*INSTRUCTION:* Find the word "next" in the material below and gather every line that contains it.
---------- DATA LINES ----------
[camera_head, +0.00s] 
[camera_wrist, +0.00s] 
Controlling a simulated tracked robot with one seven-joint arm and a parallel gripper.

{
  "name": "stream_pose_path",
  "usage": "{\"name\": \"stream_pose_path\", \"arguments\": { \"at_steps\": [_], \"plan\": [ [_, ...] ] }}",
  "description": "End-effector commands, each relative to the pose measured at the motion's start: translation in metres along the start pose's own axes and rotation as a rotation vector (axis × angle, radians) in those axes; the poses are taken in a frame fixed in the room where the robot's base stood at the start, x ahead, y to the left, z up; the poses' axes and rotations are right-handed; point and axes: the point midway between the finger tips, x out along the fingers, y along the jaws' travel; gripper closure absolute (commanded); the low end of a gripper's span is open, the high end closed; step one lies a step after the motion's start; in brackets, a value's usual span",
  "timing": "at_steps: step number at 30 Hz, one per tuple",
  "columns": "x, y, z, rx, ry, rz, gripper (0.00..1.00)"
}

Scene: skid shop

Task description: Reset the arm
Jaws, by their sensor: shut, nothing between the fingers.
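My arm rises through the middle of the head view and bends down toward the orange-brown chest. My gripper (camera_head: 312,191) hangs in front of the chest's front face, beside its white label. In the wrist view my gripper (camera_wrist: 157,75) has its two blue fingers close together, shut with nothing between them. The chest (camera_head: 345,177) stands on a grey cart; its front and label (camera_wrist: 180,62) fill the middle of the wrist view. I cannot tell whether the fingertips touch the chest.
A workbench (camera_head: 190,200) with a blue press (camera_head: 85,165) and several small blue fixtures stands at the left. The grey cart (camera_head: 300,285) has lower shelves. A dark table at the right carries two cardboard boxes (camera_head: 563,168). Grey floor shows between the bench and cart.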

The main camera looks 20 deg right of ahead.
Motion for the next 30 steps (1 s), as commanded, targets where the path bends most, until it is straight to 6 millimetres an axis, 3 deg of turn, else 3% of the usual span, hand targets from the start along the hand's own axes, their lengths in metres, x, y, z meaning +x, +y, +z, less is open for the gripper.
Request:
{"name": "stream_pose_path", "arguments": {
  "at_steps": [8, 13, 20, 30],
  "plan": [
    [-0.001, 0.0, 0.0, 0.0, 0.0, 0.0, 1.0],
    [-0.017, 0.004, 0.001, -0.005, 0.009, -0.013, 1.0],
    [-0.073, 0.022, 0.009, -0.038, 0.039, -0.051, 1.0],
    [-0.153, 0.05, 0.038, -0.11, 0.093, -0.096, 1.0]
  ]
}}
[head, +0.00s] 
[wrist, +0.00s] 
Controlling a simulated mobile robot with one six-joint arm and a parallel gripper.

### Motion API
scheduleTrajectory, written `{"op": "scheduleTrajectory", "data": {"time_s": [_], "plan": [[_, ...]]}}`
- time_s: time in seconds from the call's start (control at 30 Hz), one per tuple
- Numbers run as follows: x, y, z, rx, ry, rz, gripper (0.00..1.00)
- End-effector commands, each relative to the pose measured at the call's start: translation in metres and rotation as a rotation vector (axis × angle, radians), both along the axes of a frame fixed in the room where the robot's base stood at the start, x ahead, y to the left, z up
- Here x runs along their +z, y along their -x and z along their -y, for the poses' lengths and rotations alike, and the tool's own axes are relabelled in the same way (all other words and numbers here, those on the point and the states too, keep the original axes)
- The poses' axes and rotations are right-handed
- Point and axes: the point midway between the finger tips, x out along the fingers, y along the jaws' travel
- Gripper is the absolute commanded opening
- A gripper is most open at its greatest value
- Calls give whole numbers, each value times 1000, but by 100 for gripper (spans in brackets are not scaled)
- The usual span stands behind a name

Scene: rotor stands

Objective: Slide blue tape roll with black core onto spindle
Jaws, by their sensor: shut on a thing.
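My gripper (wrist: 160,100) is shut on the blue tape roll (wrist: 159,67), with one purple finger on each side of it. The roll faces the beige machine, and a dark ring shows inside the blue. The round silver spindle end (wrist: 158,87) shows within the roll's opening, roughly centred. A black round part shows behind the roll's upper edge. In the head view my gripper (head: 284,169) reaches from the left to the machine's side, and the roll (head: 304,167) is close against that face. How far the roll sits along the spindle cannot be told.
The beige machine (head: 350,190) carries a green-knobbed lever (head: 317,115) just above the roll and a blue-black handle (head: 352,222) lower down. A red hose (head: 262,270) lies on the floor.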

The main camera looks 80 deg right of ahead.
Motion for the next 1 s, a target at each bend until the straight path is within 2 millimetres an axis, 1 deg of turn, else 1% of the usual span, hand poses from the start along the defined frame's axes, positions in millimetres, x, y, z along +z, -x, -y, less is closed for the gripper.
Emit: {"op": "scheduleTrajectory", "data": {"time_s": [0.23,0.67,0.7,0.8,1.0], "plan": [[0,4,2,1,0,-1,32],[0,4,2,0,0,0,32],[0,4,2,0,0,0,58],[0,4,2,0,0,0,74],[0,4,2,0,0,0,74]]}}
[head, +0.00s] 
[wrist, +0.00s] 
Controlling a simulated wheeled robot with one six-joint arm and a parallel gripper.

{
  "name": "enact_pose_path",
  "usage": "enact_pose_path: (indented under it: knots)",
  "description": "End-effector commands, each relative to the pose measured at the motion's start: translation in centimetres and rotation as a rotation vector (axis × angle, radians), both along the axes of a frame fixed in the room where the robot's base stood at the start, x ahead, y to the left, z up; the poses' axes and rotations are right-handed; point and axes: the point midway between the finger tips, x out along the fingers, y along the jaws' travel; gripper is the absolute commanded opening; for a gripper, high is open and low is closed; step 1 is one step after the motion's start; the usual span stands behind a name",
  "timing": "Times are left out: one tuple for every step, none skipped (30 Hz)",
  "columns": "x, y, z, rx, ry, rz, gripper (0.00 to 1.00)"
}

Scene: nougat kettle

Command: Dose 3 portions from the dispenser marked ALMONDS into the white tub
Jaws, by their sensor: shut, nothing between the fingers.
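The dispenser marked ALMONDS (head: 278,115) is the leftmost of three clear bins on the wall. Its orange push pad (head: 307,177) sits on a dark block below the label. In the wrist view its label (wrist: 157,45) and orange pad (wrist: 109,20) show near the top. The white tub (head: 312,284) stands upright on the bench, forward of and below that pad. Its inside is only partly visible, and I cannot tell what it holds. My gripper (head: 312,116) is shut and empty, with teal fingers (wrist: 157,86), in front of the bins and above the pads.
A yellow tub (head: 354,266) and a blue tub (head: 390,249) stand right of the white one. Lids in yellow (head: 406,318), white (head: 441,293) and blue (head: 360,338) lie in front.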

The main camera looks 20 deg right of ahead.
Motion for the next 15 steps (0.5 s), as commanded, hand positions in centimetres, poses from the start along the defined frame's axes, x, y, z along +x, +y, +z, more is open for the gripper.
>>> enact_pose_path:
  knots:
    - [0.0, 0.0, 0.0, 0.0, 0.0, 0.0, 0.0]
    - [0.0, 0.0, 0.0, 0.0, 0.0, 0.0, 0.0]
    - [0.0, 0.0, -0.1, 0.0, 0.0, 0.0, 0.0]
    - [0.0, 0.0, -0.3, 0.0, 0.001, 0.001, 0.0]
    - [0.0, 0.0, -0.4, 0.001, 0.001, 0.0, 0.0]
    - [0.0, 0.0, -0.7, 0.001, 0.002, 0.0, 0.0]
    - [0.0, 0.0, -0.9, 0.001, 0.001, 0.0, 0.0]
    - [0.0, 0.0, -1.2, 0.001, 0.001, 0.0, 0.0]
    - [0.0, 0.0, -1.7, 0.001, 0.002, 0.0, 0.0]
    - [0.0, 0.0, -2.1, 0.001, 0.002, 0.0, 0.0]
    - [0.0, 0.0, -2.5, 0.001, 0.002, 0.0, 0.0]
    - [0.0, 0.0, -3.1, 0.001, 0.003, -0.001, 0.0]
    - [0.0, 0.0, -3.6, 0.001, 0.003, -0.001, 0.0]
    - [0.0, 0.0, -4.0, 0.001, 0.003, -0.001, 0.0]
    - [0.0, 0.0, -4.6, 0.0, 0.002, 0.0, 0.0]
----------
*ANSWER TO THE EXERCISE:*
Motion for the next 30 steps (1 s), as commanded, targets where the path bends most, until it is straight to 6 millimetres an axis, 3 deg of turn, else 3% of the usual span, hand targets from the start along the hand's own axes, their lengths in metres, x, y, z meaning +x, +y, +z, less is open for the gripper.
Motion for the next 1 s, a target at each bend until the straight path is within 2 millimetres an axis, 1 deg of turn, else 1% of the usual span, hand poses from the start along the defined frame's axes, positions in millimetres, x, y, z along +z, -x, -y, less is closed for the gripper.
Motion for the next 15 steps (0.5 s), as commanded, hand positions in centimetres, poses from the start along the defined frame's axes, x, y, z along +x, +y, +z, more is open for the gripper.

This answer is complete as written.